• **Directive**
The lines to be set down run from the line containing "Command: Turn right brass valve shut" through the final line of the data below; print them exactly and print nothing else.

• **Given material**
═══

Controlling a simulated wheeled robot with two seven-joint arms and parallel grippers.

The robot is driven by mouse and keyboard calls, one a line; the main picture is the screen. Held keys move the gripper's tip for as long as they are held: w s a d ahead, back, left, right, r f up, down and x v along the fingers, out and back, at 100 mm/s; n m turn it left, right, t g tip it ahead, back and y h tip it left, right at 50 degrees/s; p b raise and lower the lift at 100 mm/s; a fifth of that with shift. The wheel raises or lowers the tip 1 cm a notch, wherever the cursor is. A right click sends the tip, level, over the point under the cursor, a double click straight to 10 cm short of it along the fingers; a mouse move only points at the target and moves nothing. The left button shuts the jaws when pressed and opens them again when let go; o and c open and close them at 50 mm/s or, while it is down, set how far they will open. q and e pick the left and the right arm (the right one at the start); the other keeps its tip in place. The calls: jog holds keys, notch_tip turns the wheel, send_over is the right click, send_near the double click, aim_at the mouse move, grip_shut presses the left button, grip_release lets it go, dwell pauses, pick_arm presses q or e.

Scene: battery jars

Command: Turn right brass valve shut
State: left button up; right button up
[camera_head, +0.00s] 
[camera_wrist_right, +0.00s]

═══

• **Task result**
Command: Turn right brass valve shut
State: left button up; right button up
[camera_head, +0.00s] 
[camera_wrist_right, +0.00s]

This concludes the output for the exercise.